Leonardo da Vinci inspired engineers

Apr 21, 2007 07:44 GMT  ·  By

Is it a bird? Is it a plane? Is it Superman? Nope, it's a bird-plane!

What is a bird-plane, you say? It's a futuristic plane concept created by a small research team, that will fly just like a bird. It will Arch its broad wings up and then flap them down in one continuous, fluid motion. No turbines or propellers, no flaps or rudders, will interrupt the smooth surface of the plane's flattened body.

It's called the solid-state aircraft.

Flying like a bird was man's dream ever since he started wondering why and how do birds fly, and many people, famous or not, have tried to design flying machines inspired by the flapping wings of birds.

In mythology, Icarus was the son of the artificer Daedalus, famous for his death caused by falling into the sea when flying too close to the sun with a pair of man-made wings, built from feathers glued together with wax, which melted from the heat.

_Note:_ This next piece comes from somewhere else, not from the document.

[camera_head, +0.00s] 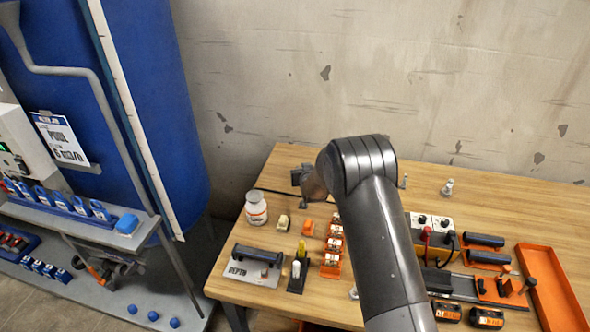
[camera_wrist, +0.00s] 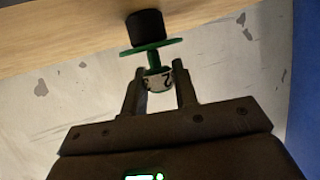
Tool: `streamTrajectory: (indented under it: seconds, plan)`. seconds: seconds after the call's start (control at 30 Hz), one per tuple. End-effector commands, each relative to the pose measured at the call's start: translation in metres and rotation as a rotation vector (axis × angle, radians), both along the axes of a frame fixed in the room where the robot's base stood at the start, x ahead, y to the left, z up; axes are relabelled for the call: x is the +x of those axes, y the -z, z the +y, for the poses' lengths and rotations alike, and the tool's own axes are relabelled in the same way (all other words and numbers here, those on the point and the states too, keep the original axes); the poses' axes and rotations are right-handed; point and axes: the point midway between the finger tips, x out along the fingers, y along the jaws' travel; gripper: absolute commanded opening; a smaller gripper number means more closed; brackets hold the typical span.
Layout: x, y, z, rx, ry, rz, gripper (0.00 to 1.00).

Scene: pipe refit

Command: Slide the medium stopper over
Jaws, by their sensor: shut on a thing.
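In the wrist view my gripper (camera_wrist: 160,76) is shut on a small white collar marked "2" (camera_wrist: 159,82). The collar joins a green stem and a wide green disc (camera_wrist: 152,47), with a black cylinder (camera_wrist: 146,23) beyond it. The black end shows against the wooden edge at the top of the picture; I cannot tell whether it touches anything. I take this piece for the stopper, but its size class cannot be judged. In the head view my gripper (camera_head: 300,177) is over the back left of the workbench, largely hidden by my arm, and the held piece is not clear.
The wooden workbench (camera_head: 470,195) holds a white jar (camera_head: 256,208), a grey depth block (camera_head: 256,262), a red-and-black meter unit (camera_head: 430,240) and an orange tray (camera_head: 552,285). A blue tank (camera_head: 160,110) stands left. The bench's back right is mostly clear.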

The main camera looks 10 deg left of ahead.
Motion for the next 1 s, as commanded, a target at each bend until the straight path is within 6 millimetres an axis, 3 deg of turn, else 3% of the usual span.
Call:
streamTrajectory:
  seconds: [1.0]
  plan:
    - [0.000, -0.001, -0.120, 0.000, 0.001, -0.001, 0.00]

Leonardo da Vinci, fascinated by the phenomenon of flight, produced detailed studies of the flight of birds, and plans for several flying machines, including a helicopter powered by four men (which would not have worked since the body of the craft would have rotated) and a light hang glider that could have flown. On January the 3rd, 1496 he unsuccessfully tested a flying machine he had constructed.

The MIT Daedalus was a human-powered aircraft which, on April 23rd, 1988 flew 74 miles (119 km) from the Iraklion Air Force Base on Crete, crashing in the sea just near the island of Santorini in 3 hours, 54 minutes. Despite the fact that the aircraft crashed short of its goal, the flight holds official FAI world records for distance and duration for human powered airplanes. The records stand to this day.

Now, a group of aerospace engineers, led by Anthony Colozza, have been working on the project of the mobile wing plane for the past seven years with funding from the NASA Institute for Advanced Concepts; they have completed a feasibility study and worked out an initial design - and even some functional, if crude, proof-of-principle demonstrators.

But why fly like a bird? Colozza says energy efficiency is the main reason. The solid-state aircraft will fly like an albatross, which can glide great distances and circle over the same area for long periods of time, flapping only to regain altitude. Another advantage is control. To maneuver, the solid-state aircraft will adjust its wings into complex shapes, much as birds do, rather than using flaps or other moving surfaces.

"The plane would have many potential applications: gathering scientific data, relaying communications, and surveying terrain are but a few," he writes. Thanks to its flexible body, it could be stowed and then deployed in remote places on Earth or even on other planets whose inhospitable atmospheres would doom air-breathing planes.

The solid-state aircraft could become a reality within a decade or two.